Os pintores devem saber que com suas linhas circunscrevem as superfícies. Quando enchem de cores os lugares circunscritos, nada mais procuram que representar nessa superfície as formas das coisas vistas, como se essa superfície fosse de vidro translúcido e atravessasse a pirâmide visual a uma certa distância, com determinadas luzes e determinada posição de centro no espaço e nos seus lugares. (Leon Battista Alberti, “Da pintura”, 1435)

A partir desse trecho de Alberti, diversos teóricos, historiadores e críticos de arte pensaram a metáfora da pintura como janela para o mundo. Ao observar com calma as pinturas reunidas para a exposição “Jardim Cético”, de Rodrigo Cunha, as teorias de Alberti vieram à lembrança. Quinhentos anos separam os dois, sem falar na distância geográfica entre Florença e Florianópolis, mas enxergo esse diálogo através da indicação do autor a respeito do “vidro translúcido” que as boas pinturas deveriam emular. Seria possível enxergar essa construção cênica, tal qual um teatro de palco italiano, nas imagens de Rodrigo Cunha?

Em primeiro lugar, chama a atenção nesse ciclo pictórico do artista a presença do corpo humano. Estes anônimos se encontram, quase sempre, solitários dentro de espaços fechados que parecem ser seus recantos de privacidade – sejam eles feitos para o trabalho, sejam para serem chamados de lar. Suas anatomias, mesmo que rapidamente reconhecidas como cabeças, troncos e membros, possuem alguma rachadura no seu espelho do real; deveríamos naturalizar essa sequência de bochechas rosadas e olhares lacônicos? Tratar-se-ia de uma família que habita a mesma residência? Nesse sentido, aliás, vale a pena estranhar também a semelhança entre as texturas das paredes, os tacos de madeira no chão e os contornos dos rodapés.

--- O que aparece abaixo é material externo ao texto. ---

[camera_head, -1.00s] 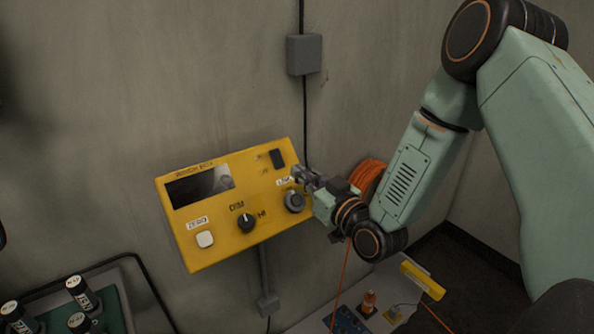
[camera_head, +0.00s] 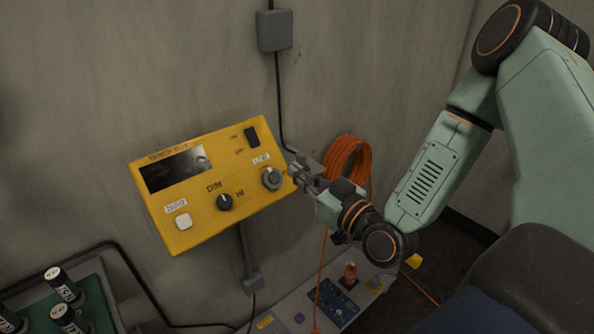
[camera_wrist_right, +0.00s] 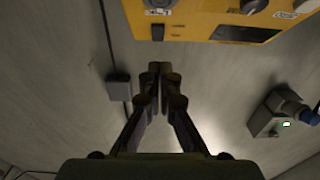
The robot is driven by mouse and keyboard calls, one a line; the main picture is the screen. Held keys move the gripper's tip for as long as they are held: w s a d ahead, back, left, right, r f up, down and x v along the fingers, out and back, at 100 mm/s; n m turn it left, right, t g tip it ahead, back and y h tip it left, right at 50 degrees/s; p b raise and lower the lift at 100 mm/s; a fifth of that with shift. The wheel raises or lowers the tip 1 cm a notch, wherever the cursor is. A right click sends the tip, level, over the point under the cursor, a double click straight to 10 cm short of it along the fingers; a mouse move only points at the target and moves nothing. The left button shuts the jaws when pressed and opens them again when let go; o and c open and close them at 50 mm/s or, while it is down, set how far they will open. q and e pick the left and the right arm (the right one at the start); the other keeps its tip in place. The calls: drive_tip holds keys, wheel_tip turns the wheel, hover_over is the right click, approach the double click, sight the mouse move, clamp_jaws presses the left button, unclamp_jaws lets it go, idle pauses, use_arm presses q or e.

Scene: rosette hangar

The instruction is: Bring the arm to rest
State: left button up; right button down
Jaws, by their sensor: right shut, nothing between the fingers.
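My right arm (camera_head: 435,170) comes in from the right, and its gripper (camera_head: 295,169) is just to the right of the yellow panel (camera_head: 235,210) on the wall. In the right wrist view the gripper (camera_wrist_right: 160,70) has its fingers together with nothing between them. The yellow panel (camera_wrist_right: 195,27) is beyond the fingertips there. A gap to the panel shows in that view. The panel carries a dark display, a white button, a black knob marked DIM and HI, a round grey knob (camera_head: 271,179) near the gripper, and a black switch. My left gripper is not in view.
A coiled orange cable (camera_head: 347,160) hangs behind the gripper. A grey wall box (camera_head: 274,31) with a black cable is above. Below is a bench (camera_head: 290,306) with a blue board. Several black-and-white cylinders stand on a green tray (camera_head: 98,300) at lower left.

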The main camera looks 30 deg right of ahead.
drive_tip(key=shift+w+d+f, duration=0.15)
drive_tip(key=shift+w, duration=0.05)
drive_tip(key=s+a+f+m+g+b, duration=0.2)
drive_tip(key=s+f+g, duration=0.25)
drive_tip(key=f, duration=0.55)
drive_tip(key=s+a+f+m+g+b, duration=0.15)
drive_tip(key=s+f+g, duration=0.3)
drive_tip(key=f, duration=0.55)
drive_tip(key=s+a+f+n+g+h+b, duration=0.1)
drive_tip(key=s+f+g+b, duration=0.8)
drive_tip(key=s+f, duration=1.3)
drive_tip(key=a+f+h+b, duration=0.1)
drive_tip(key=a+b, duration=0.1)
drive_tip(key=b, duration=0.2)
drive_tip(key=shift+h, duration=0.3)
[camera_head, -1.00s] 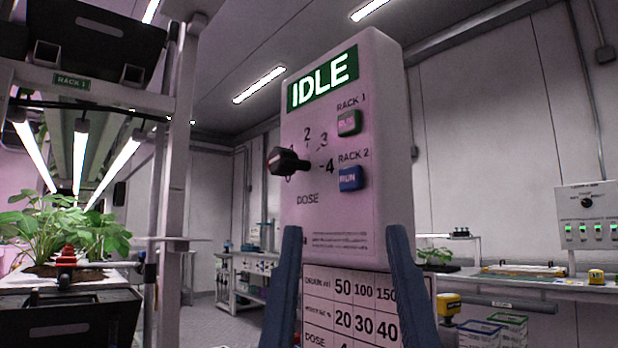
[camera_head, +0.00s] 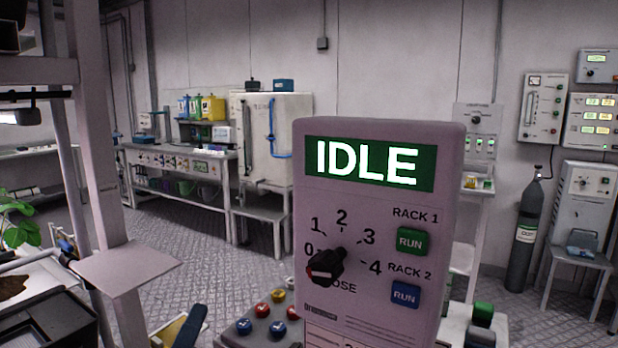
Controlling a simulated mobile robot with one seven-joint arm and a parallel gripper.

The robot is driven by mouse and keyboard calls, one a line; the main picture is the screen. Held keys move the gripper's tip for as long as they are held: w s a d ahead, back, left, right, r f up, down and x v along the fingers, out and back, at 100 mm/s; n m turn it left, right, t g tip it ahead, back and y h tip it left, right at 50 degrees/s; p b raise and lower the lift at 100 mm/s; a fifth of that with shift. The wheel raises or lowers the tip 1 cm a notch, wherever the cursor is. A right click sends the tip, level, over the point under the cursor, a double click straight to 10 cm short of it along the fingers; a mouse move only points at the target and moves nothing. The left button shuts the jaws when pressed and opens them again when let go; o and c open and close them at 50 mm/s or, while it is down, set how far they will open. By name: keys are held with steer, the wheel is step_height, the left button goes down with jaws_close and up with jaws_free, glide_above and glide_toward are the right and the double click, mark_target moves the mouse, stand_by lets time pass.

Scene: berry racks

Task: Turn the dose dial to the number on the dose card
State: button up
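The green screen (camera_head: 368,164) reads IDLE. A green RUN button (camera_head: 411,241) for Rack 1 and a blue RUN button (camera_head: 405,294) for Rack 2 are on the right. Only the top of a white printed card (camera_head: 325,336) shows at the bottom edge; its dose row is out of frame. My gripper is not identifiable in view.
A grey box with coloured buttons (camera_head: 262,327) stands left of the control box. A rack post (camera_head: 95,150) with a flat shelf plate (camera_head: 127,266) stands at left. Benches, a white tank (camera_head: 285,135) and a gas cylinder (camera_head: 525,235) are behind. Patterned floor is open at mid-left.

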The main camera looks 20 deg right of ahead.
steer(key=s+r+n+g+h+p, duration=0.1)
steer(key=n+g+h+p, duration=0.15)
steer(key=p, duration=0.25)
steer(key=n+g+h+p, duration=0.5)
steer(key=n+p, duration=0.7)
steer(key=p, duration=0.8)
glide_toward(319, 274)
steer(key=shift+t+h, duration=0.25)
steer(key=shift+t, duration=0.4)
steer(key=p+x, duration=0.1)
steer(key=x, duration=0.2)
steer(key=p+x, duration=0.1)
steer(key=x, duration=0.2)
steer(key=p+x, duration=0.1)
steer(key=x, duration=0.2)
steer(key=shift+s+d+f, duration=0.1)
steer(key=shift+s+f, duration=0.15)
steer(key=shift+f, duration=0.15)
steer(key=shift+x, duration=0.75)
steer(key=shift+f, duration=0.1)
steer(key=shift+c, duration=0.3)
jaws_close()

Um pequeno cão se faz presente em duas dessas composições com a mesma postura física e nos mostra sua língua. Certamente que ela não estará cheia de saliva; as figuras de Rodrigo Cunha se assemelham mais à minuciosidade necessária de um escultor em cera. No lugar das pinceladas expressivas, coloristas e que por muitas vezes habitam um senso comum do que seria a “pintura brasileira contemporânea” (em especial no que diz respeito à presentificação do corpo humano), este pintor trava uma batalha igualmente complexa, mas dentro dos detalhes. Ao optar por não se utilizar de desenhos prévios, recorrendo a um banco de imagens que organiza mentalmente como um caderno de esboços, o artista afia seus pincéis de pouco a pouco no campo do milimétrico.

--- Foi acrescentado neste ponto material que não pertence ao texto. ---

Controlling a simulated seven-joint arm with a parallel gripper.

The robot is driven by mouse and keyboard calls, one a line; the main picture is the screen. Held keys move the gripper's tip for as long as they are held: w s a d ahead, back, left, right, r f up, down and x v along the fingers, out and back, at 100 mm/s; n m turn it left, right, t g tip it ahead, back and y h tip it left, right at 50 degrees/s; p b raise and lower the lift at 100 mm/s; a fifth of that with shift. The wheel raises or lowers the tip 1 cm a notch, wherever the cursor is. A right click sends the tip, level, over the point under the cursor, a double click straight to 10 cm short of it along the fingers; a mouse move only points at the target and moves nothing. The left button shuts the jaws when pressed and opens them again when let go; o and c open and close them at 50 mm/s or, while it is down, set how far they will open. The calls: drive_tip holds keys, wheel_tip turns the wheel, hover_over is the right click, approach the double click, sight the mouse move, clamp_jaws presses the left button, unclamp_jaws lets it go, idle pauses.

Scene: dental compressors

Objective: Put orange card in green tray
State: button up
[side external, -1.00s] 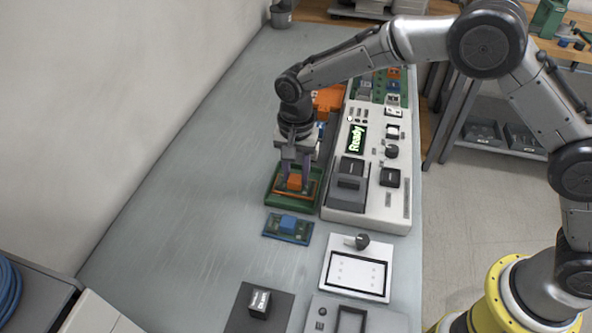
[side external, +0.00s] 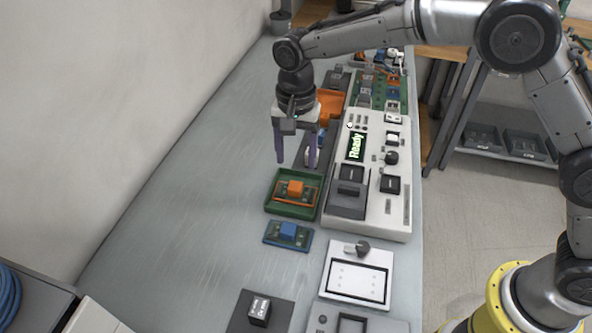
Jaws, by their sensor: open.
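The orange card (side external: 295,189), a small board with an orange block on it, lies inside the green tray (side external: 271,207). The tray sits on the grey bench, left of the white console. My gripper (side external: 296,160) is above and a little behind the tray, with its two purple fingers apart and nothing between them. It does not touch the card.
A blue card (side external: 288,234) lies just in front of the green tray. An orange tray (side external: 330,104) is behind my gripper. The white console (side external: 376,170) reading "Ready" stands to the right. A black block (side external: 259,311) on a dark pad is at the front. The bench's left side is clear.

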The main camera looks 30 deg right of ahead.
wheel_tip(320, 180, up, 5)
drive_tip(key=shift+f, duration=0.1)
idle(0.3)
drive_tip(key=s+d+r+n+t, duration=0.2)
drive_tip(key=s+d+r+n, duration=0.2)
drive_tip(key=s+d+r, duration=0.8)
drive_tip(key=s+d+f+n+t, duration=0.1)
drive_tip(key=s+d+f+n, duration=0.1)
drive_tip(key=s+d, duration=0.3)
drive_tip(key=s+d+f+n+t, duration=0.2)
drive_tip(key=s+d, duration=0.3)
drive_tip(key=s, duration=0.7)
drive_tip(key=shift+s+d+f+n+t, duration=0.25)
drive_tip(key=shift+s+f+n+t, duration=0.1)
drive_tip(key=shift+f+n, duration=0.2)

Através do ceticismo que dá o tom às cenas compostas por Rodrigo, vemos essas imagens com menor ou nenhuma transcendência. Uma xícara de café, um fruto fatiado e um monociclo, dentre outros objetos, me parecem mais próximos de instrumentos de composição cênica de uma peculiar domesticidade do que de pretensões imediatas à alegoria. A janela de Alberti, pouco a pouco, começa a embaçar e a movimentação dos personagens pintados nesses palcos sobre tela é nula.

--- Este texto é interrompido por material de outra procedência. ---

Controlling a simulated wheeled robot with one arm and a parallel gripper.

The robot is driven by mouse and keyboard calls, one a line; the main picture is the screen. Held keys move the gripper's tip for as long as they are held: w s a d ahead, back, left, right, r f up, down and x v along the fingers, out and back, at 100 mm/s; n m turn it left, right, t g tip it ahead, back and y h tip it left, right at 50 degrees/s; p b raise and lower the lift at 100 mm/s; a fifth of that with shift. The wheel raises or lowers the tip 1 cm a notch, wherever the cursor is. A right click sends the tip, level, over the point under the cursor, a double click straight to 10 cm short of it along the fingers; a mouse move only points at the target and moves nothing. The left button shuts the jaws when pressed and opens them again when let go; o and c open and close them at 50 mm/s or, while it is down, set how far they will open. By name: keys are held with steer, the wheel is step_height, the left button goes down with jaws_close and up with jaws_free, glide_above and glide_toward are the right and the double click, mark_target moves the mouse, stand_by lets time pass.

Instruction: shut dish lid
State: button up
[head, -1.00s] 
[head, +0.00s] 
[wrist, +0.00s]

Essa possibilidade de interpretação não impede, mesmo assim, que nosso olhar bata e volte em alguns desses apetrechos. O que um cajado e um ancinho fazem nesse repertório visual? Eles parecem mais apropriados para os espaços representados dentro dos cômodos desses personagens; aliás, esses polígonos de paisagem são representações de pinturas dentro da pintura ou podem ser vistos como janelas dentro dos quatro cantos das janelas, segundo Alberti, pintadas pelo artista?

Parece-me claro, enquanto isso, que estas composições advêm de uma aproximação com a tradição clássica das imagens arcádicas. Pessoas nuas vagueiam pelo verde das folhas e parecem mostrar ao espectador que, sim, diferente destes homens enclausurados à sua frente, é possível viver em contato direto e supostamente harmônico com a natureza, a colher frutas dos pés, banhar-se em rios cristalinos e cuidar de animais sem a utilização de hormônios. Porém, na única imagem onde a paisagem não é pano de fundo, mas domínio da extensão da pintura, a figura humana que se faz presente destoa de seus companheiros de Arcádia. Vestida, censurando sua nudez, também oferece seu olhar lânguido ao púbico e é acompanhada por fragmentos de uma construção. As ruínas dessa última imagem parecem anunciar o mesmo que a célebre pintura de Nicolas Poussin onde há um túmulo que apresenta a frase “Et in Arcadia ego”, ou seja, “Na Arcádia, eu também existo”. Eu quem? A morte. Morte de que?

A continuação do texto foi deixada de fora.